19. No nation have suffered as much and been more
humiliated in this century than Russia. Just think of the
world wars, Stalin's terror, the inefficient Communist
economy. Whatever was done in the Gorbachev era to open up
to the West (a precondition for internal reforms), the
Soviet Union/Russia received no rewards beyond lip service.
In a historical perspective, NATO's expansion is simply
provocative as seen from Russia - "the most fateful error of
American policy in the entire post-Cold War era" as stated
by George Kennan.
20. Russia will never be a full member, community
is not sought.
21. The expansion is likely to stimulate
Russian/Chinese/Asian rapproachment.
22. With the expansion, the fault line
Catholic/Protestant versus Orthodox will be polarised.
23. New member are likely to be former Warsaw Pact
countries or others such as Slovenia who all feel
antagonised vis-a-vis Russia. So NATO expansion can only
involve countries that will be seen by Russia as future,
potential enemy states.
24. The stronger NATO becomes in its role as
"peacekeeper," the weaker the UN will be. The UN -
deliberately weakened by US policies in recent years - will
be forced to surrender its authority, competence, good name
and role as world community organisation to elite group
interests that may violate its charter and to missions it
can't control. Successively "UN" will stand for "United
NATOs".
25. Out-of-area operations will appear more
"natural" as boundaries between NATO and non-NATO-members
will be increasingly blurred.
26. NATO reforms will take more time; integrating
the new members may potentially weaken the alliance and
cause a series of conflicts about payment and power inside
it.
27. Nuclear weapons will just not be deployed as
things stand now. What about a future situation? Russia will
feel a stronger motivation now to upgrade her nukes.
28. Ratification by the present NATO member states
could cause divisions at the same time as the planned
continuation/withdrawal of troops from Bosnia is likely to
take place. Who is really willing to pay these
bills? And who has the power to make other governments
- or, rather, their taxpayers - pay?
29. The "look-at-Bosnia" argument is faked. The
Russians are not equal there; Dayton is not a peace but a
complex cease-fire agreement. It will not produce a unified
state through voluntary commitment by its constituent
members. NATO/SFOR and others now form an authoritarian
protectorate-like mission way beyond what the Dayton
Agreement stipulated, while none of the conflicts that lead
to the catastrophe has been solved. NATO came in the
wake of all the conflict-management mistakes by Western
actors, the EU and the US in particular, since 1991. Bosnia
was used to "save" NATO whose raison d'etre had become
fragile.
30. What threatens Europe and human civilisation?
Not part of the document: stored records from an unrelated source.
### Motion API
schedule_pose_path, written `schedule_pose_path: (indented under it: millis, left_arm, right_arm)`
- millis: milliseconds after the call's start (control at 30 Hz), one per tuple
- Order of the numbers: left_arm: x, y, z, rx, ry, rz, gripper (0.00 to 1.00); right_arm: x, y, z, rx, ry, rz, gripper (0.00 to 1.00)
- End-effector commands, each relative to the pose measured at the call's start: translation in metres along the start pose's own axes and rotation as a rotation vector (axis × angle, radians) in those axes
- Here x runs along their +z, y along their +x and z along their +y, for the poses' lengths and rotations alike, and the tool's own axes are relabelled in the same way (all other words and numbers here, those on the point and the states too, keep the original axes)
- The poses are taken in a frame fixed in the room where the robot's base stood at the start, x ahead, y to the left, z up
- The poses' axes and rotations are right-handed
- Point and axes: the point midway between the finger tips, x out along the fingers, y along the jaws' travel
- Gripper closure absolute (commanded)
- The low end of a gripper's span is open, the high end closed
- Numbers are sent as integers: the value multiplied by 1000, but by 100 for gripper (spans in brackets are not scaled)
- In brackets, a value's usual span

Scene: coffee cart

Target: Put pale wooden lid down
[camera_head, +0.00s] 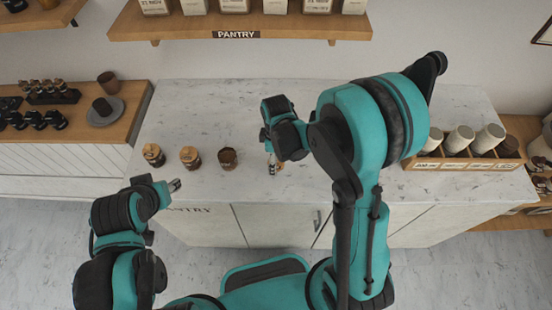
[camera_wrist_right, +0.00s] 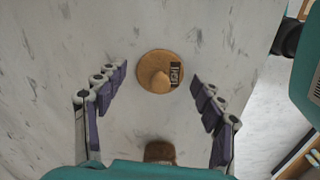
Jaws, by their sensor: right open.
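The pale wooden lid (camera_wrist_right: 153,68) lies on the marble counter in the right wrist view, round with a knob and a small dark label. My right gripper (camera_wrist_right: 160,88) is open, with its fingers apart on either side of the lid and not touching it. In the head view my right gripper (camera_head: 272,168) points down at the counter and mostly hides the lid. My left gripper (camera_head: 176,185) is empty, in front of the counter's left part; its finger opening is too small to judge.
Left of my right gripper stand a dark brown jar (camera_head: 228,158) and two wooden-topped jars (camera_head: 190,157) (camera_head: 153,155). A wooden crate of canisters (camera_head: 462,163) is at the right. A brown object (camera_wrist_right: 160,152) shows low in the wrist view.

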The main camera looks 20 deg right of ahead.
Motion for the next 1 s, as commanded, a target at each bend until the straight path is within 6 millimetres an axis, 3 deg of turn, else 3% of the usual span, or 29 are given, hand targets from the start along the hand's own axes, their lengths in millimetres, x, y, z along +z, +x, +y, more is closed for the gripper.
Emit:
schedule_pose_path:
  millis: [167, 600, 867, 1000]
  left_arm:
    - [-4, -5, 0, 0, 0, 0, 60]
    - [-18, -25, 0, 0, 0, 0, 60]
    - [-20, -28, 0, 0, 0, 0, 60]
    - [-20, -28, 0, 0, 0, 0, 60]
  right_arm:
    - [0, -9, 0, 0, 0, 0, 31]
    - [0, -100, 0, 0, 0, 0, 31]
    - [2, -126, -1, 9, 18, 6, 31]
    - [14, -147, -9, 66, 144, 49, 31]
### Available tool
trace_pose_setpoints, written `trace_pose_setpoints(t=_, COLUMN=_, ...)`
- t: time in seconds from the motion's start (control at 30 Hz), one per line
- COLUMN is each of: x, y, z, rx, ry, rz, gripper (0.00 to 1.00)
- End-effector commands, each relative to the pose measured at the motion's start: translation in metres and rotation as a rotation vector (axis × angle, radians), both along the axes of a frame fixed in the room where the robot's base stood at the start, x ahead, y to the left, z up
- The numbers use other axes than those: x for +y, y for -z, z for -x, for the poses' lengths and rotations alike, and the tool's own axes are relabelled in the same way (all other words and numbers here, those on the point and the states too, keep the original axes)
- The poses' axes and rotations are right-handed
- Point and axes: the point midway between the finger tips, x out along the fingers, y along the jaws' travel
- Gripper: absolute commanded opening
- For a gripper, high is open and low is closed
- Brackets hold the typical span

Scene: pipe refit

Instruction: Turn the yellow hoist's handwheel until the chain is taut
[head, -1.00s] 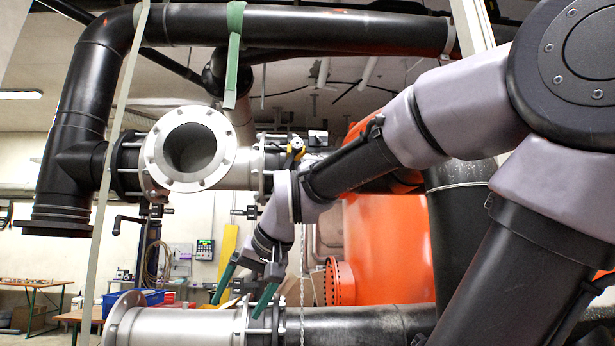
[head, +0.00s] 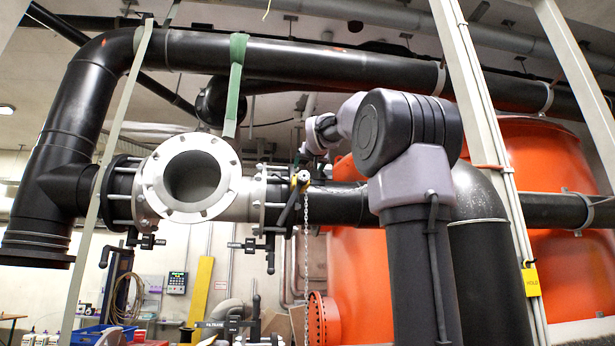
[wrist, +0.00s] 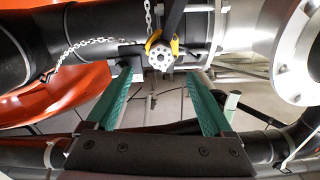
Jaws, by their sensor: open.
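The yellow hoist (head: 295,183) hangs by the grey flanged pipe joint in the head view. It also shows in the wrist view (wrist: 152,43), with its round, holed metal handwheel (wrist: 160,61) facing the camera. My gripper (wrist: 162,73) is open and empty, its green-padded fingers to either side of the handwheel in the picture. I cannot tell how far the wheel lies beyond the fingertips. The chain (head: 306,225) hangs down in the head view. In the wrist view a chain length (wrist: 92,42) runs loosely curved to the left. My fingers are not clear in the head view.
An open pipe flange (head: 190,180) stands left of the hoist. A black pipe (head: 290,60) with a green strap (head: 235,85) crosses above. A large orange tank (head: 375,270) stands behind. A pale post (head: 490,150) with a yellow tag (head: 530,279) stands right.

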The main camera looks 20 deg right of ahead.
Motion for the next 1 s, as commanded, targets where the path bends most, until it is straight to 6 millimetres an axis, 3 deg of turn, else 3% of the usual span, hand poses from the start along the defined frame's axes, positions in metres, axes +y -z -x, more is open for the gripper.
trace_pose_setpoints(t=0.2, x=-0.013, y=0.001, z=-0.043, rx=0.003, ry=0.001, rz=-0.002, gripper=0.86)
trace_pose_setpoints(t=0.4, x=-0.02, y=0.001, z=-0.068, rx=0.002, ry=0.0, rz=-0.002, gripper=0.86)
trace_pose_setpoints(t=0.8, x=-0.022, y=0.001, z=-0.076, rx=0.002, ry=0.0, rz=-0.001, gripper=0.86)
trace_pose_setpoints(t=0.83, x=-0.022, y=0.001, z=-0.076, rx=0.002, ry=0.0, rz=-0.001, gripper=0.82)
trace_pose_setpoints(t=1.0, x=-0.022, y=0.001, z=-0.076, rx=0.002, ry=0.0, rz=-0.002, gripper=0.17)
Answers include environmental degradation, overexploitation
of natural resources, socio-economic crisis, alienation,
terrorism, financial breakdowns, global inequality, poverty,
drugs. None of these challenges can be solved by NATO's
military-dominated defence and security policies and, thus,
not by its expansion.
31. Nuclear and other illegitimate weapons of mass
destruction represent another threat to world peace. No
purpose can justify their use. In addition, we witness a
decreasing control of nuclear technology and fissile
materials. NATO expansion implicitly lends more, not less,
legitimacy to these morally indefensible policies.
32. NATO expansion cannot but increase US arms and
military technology sales. The new members are likely to go
for American technology. Thus, European arms producers will
face even stronger competition from the United States. In
response they will merge into ever larger corporations and
become ever more difficult to control politically.
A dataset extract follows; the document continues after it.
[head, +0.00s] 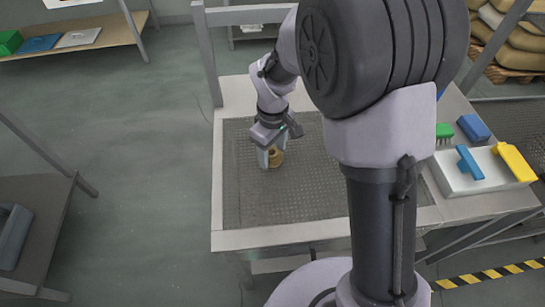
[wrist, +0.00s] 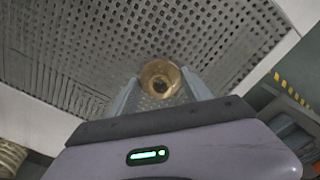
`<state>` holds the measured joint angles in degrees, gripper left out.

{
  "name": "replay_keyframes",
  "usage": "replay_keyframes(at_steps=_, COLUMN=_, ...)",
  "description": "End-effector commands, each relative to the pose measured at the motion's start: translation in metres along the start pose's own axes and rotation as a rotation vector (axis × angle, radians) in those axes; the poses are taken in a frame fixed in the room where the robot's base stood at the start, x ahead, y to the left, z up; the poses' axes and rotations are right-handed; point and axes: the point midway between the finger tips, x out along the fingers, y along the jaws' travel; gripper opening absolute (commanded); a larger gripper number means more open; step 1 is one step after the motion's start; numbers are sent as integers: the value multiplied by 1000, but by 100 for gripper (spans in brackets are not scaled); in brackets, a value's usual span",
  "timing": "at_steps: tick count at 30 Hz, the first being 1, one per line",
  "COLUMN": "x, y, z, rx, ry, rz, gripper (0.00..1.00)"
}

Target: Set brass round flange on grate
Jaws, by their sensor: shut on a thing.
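In the head view the flange (head: 276,157) shows at the fingertips of my gripper (head: 270,157), over the grate (head: 290,195). The grate is a dark perforated metal sheet set in a light table frame, and it also fills much of the wrist view (wrist: 75,45). I cannot tell whether the flange touches the grate or is slightly above it.
At the right of the table stand a white box (head: 463,184) with blue and yellow handled items, a green brush (head: 444,131) and a blue block (head: 473,128). My arm hides part of the grate's right side. The grate's near left area is bare.

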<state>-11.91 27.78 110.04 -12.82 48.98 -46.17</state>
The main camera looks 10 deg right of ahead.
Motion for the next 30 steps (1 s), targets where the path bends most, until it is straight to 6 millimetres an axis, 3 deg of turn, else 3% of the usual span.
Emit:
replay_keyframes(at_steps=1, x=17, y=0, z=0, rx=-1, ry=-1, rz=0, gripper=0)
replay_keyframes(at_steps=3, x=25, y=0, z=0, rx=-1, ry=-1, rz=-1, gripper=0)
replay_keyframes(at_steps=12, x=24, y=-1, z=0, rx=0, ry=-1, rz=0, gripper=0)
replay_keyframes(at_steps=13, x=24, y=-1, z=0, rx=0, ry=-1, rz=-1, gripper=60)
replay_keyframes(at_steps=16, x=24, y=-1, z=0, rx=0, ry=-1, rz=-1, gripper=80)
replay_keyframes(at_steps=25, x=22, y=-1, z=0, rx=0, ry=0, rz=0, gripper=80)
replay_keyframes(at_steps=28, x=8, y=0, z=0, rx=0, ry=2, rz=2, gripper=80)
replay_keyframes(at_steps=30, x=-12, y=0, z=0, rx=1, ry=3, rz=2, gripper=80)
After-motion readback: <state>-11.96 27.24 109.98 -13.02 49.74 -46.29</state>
33. Germany and the UK are important host nations
of US bases, wartime operations, peacetime "humanitarian
interventions" and peacekeeping. This can only be divisive
within the EU and undermine further its - quite unrealistic
- goal to "speak with one voice" in security and foreign
policy matters.
34. If the real desire of the
Eastern Europeans is to assert their "Westernness" and
have it confirmed, is Western Europe so intellectually,
culturally and economically poor that it can only offer them
a militarised "Westernness"? Of course there are better ways
to help them develop their identity.
35. The expansion places countries which don't
want, or want but are not accepted yet, in a difficult
position now; they are likely to feel less secure in the
future.
36. Conventional military balances are upset by
the new memberships.
37. Integration of mentality, education,
inter-operability, and language in NATO becomes more
difficult with new countries.
38. The Foreign Minister of the Czech Republic has
declared that his country is willing to host nukes.
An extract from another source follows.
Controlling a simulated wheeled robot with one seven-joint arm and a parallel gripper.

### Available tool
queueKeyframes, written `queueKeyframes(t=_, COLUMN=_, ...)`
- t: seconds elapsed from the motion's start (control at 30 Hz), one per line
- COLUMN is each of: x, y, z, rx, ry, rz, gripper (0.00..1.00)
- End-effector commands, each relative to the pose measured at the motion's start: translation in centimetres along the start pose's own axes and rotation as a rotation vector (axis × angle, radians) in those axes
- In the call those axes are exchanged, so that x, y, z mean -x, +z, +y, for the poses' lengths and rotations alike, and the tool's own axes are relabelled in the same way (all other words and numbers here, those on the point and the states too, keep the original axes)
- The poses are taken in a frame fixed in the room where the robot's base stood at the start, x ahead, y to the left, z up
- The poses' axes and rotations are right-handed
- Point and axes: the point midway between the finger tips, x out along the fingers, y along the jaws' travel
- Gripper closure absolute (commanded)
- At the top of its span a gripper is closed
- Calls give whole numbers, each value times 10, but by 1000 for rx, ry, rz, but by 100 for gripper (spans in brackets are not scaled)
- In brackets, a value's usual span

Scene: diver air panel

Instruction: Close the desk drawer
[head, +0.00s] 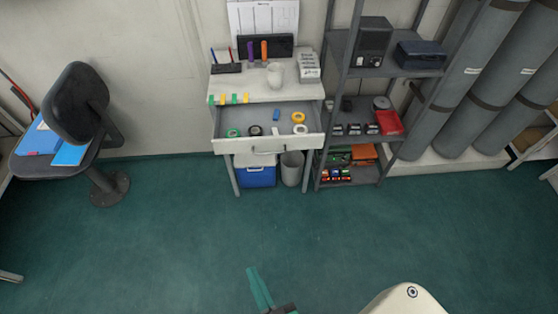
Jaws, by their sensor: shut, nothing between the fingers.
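The desk (286,88) is a small white one against the wall, at the upper middle of the head view. Its drawer (272,149) is pulled out toward me, with a handle on the front panel. Rolls of tape and small items lie inside it, including a yellow roll (298,117) and a green roll (233,132). My gripper (257,280) is at the bottom middle of the view, a teal shape over the floor. It is shut and empty, well apart from the drawer, and its lower part is cut off by the frame edge.
A chair (75,105) with blue folders stands at the left. A grey shelf rack (345,155) stands close to the desk's right side, with grey cylinders (465,80) beyond. A blue cooler (254,175) and a bin (291,168) sit under the desk. The green floor (200,235) in front is clear.

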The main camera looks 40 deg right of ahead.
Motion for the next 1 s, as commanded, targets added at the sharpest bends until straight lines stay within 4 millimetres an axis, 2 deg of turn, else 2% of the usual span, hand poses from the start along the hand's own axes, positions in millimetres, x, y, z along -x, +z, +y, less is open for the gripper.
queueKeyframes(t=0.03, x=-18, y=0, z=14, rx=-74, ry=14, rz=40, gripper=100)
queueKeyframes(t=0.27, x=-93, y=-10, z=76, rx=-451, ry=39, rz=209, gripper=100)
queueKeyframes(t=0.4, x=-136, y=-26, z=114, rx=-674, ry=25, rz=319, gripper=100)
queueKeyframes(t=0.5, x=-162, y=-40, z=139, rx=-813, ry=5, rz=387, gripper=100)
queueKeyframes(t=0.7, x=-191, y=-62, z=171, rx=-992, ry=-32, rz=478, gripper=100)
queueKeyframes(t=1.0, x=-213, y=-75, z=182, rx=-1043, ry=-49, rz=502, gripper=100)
39. Hungary, a new member, has no border with any
other NATO member.
40. Hungary and Slovakia have important unsolved
problems.
41. The Baltic states have permanent, troubled
relations with Russia; the "new NATO" will be seen as
thoroughly "anti-Russian - much worse than a Finnish or
Swedish membership."
42. Russia may refuse to ratify START 2 because of
NATO's expansion. NATO expansion will strengthen militarist,
nationalist and otherwise backward circles in Russia.
43. Russia gets an extra argument for nuclear
weapons, to compensate for the tremendous superiority of
NATO in the conventional fields. So, if you don't have an
enemy, you can produce one.
44. The former GDR is nuclear-free; a Nuclear
Weapons-Free Zone should include all newcomers plus Belarus
and Ukraine. This will be much more difficult with NATO
expansion. A lot of peace proposals and alternatives
security arrangements will come to look more "unrealistic"
after NATO's expansion than before.
45. Diversity and pluralism contribute to security
and survival. NATO expansion forces ever more countries to
think alike, i.e. either think no independent thoughts or
think the same thoughts as the stronger power(s).
46. The more members get in, the more impossible
it will be to stand outside. "Follow the flock" will be a
maxim for the smaller and neutrals very soon. Sweden's
incremental policies towards de facto NATO membership is
indicative of which way the winds blow.